Spring is here, and with warmer temperatures, outdoor fitness classes are becoming more common.
But trainers and club operators hoping to take advantage of nice weather might soon need to think twice before offering an outdoor class in weather-friendly Santa Monica, CA, where the city council is considering new rules for fitness classes in parks.
After regulations were proposed banning classes in several parks, including Palisades Park, one of the city's most popular spots for outdoor classes, small business owners formed the Santa Monica Outdoor Fitness Coalition (SMOFC) to work with the city council and develop a solution that would work for trainers, clients and the city.

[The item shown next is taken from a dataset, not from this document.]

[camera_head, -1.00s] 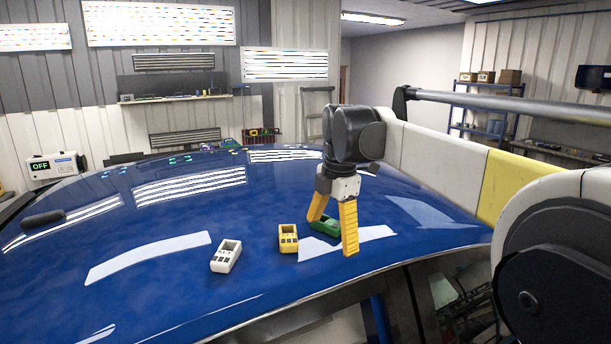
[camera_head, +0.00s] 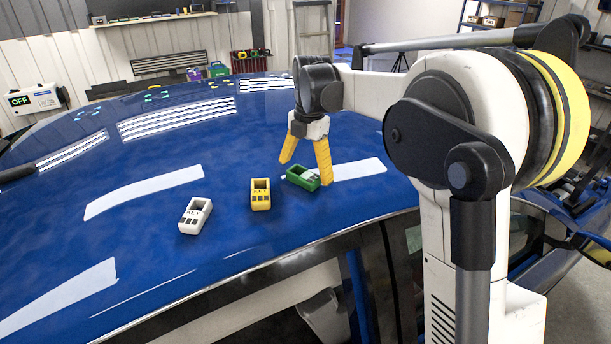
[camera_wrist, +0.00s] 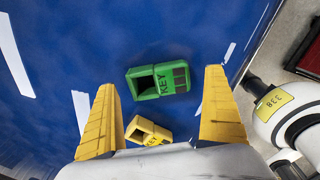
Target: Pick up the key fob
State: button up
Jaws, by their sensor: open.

The SMOFC agreed that regulation was needed to ensure trainers using the park were certified and insured but were concerned that parts of the original regulations, such as limiting class sizes and requiring trainers to pay 15 percent of their revenue to hold classes in parks, could hurt small businesses and increase the cost of classes for clients, says Angela Parker, owner of Body Inspired Fitness, Santa Monica, CA, and a member of the SMOFC.

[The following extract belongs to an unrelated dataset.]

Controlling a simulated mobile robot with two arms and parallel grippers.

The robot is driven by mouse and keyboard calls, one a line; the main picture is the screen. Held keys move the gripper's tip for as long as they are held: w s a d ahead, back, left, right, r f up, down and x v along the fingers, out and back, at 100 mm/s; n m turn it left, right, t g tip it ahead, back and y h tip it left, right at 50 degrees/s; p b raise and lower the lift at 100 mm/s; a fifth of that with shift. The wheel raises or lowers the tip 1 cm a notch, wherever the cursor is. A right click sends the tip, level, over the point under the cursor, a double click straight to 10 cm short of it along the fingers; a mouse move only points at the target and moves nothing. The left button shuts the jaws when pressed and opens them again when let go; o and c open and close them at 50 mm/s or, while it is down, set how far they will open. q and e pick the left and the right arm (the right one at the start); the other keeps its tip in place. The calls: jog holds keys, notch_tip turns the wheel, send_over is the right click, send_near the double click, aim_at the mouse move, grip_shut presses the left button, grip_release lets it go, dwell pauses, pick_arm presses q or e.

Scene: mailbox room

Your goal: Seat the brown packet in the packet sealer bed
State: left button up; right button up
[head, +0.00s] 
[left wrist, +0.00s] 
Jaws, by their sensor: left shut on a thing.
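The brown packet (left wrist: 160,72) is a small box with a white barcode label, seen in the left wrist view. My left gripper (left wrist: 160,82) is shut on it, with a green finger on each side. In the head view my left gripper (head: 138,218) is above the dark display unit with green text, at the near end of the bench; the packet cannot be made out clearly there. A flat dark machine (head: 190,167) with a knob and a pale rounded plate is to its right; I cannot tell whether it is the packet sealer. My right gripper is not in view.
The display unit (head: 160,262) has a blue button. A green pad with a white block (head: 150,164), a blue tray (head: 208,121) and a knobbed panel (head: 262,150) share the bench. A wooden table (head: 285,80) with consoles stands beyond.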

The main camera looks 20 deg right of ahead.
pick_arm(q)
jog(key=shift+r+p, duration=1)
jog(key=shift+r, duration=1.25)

Last week, the city council decided to re-evaluate the proposed regulations after speaking to the coalition and hearing stories from people who have benefited from outdoor classes.
"These groups are way more than fitness programs," Parker tells Club Industry. "Being able to exercise outdoors has completely changed how so many people look at exercise and how they look at themselves and their community."
The revised regulations will likely require fitness trainers to get a specific business license, ban the attachment of equipment to park property and establish guidelines for how heavy weights used in parks can be, Parker says.
Santa Monica is not the first city to crack down on outdoor classes. City officials in Washington, DC, and Austin, TX, proposed similar regulations last year, and many cities already require trainers to obtain permits to teach classes on public property. Other cities have banned trainers from conducting classes in public parks.
Parker says that as more trainers and businesses take to the great outdoors, cities have an opportunity to regulate outdoor fitness in a way that can be profitable to both trainers and communities, and fitness professionals have a chance to change how they are viewed by people outside of the industry.
"We unfortunately have to work very hard to get away from the meathead, gym rat stereotype that's been there for so, so long," Parker says. "There's a bad stigma out there with fitness trainers. Anyone who is dealing with this across the country has a unique opportunity to show that we are educated, we are certified, and we run great businesses."